Obama Hosts White Cop, Black Scholar

Ben Feller, AP, July 30, 2009

With mugs of beer and calming words, President Barack Obama and the professor and policeman engulfed in a national uproar over race pledged Thursday to move on and try to pull country with them.

There was no acrimony–nor apology–from any of the three: black Harvard professor Henry Louis Gates Jr., white Cambridge, Mass., police Sgt. James Crowley who had arrested him for disorderly conduct, and Obama who declared on national TV that the police had “acted stupidly.” But neither Gates nor Crowley backtracked either, agreeing they still had differences.

Said Obama after the highly anticipated, 40-minute chat at a picnic table on the White House South Lawn: “I have always believed that what brings us together is stronger than what pulls us apart.”

“I am confident that has happened here tonight, and I am hopeful that all of us are able to draw this positive lesson from this episode,” said the nation’s first black president.

Under the canopy of a magnolia tree in the early evening, Obama joined the other players in a story that had knocked the White House off stride. Vice President Joe Biden joined them for drinks and snacks.

The policeman and the professor both expressed respect for each other after their dispute had unleashed a furor over racial profiling in America.

{snip}

Thursday’s meeting did not include Lucia Whalen, the woman who called 911 to report the potential break-in. {snip}

“We agreed to move forward,” Crowley said Thursday night when asked if anything was solved in the meeting. “I think what you had today was two gentlemen agreeing to disagree on a particular issue.

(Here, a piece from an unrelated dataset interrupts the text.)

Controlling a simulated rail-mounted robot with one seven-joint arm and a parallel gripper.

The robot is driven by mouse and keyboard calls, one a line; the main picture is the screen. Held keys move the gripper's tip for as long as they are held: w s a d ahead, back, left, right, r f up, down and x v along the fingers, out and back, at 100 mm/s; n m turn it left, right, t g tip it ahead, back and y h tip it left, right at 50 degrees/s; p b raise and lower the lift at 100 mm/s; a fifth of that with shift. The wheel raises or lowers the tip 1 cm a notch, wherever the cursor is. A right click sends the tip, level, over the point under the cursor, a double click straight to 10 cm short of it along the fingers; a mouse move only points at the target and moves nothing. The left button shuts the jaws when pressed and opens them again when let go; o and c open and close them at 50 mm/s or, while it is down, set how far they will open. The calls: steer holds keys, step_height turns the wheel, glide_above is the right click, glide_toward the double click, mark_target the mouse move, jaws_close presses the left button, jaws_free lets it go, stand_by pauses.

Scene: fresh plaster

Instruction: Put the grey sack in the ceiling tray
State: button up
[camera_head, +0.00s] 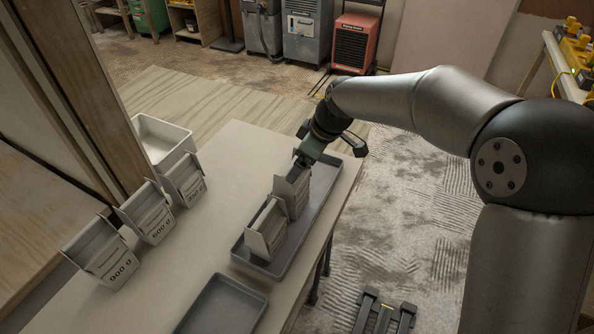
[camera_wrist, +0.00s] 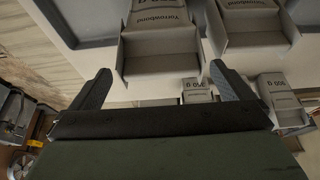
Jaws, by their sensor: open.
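Several similar light grey sacks are in view; I cannot tell by colour which one is the grey sack. Two stand upright in a long dark grey tray (camera_head: 318,205), a rear sack (camera_head: 292,190) and a front sack (camera_head: 266,231). My gripper (camera_head: 303,160) is open over the rear sack's top. In the wrist view, a sack (camera_wrist: 160,50) with upside-down print lies between the open fingers (camera_wrist: 160,70), with no clear contact. A second sack (camera_wrist: 252,28) is beside it. No readable label marks which tray is the ceiling tray.
Three labelled sacks stand at the table's left: 900 g (camera_head: 107,262), one reading about 600 g (camera_head: 150,220), and a smaller one (camera_head: 186,184). A pale bin (camera_head: 160,135) is behind them. An empty dark tray (camera_head: 222,305) lies in front. A wooden post rises at left.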

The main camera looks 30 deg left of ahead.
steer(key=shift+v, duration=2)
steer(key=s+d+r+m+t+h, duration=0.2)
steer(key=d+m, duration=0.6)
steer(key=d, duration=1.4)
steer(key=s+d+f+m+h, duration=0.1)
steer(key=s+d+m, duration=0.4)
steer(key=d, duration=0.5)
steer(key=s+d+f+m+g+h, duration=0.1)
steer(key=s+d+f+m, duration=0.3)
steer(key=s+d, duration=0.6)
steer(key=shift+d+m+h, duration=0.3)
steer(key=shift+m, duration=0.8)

I don’t think that we spent too much time dwelling on the past. We spent a lot of time discussing the future.”

For his part, Gates said he and Crowley had been caught up as characters in a much larger narrative about race over which they had no control.

“It is incumbent upon Sgt. Crowley and me to utilize the great opportunity that fate has given us,” Gates said in a statement. He said their task must be to foster sympathy among Americans about “the daily perils of policing on the one hand, and for the genuine fears of racial profiling on the other hand.”

{snip}

In Massachusetts, meanwhile, a black sergeant who was with Crowley at Gates’ home said he’s been maligned as an “Uncle Tom” for supporting the actions of his white colleague, according to an e-mail that CNN said it received from the sergeant.

The officer, Leon Lashley, said he “spoke the truth” about the arrest, and he said Gates should consider whether he “may have caused grave and potentially irreparable harm to the struggle for racial harmony.”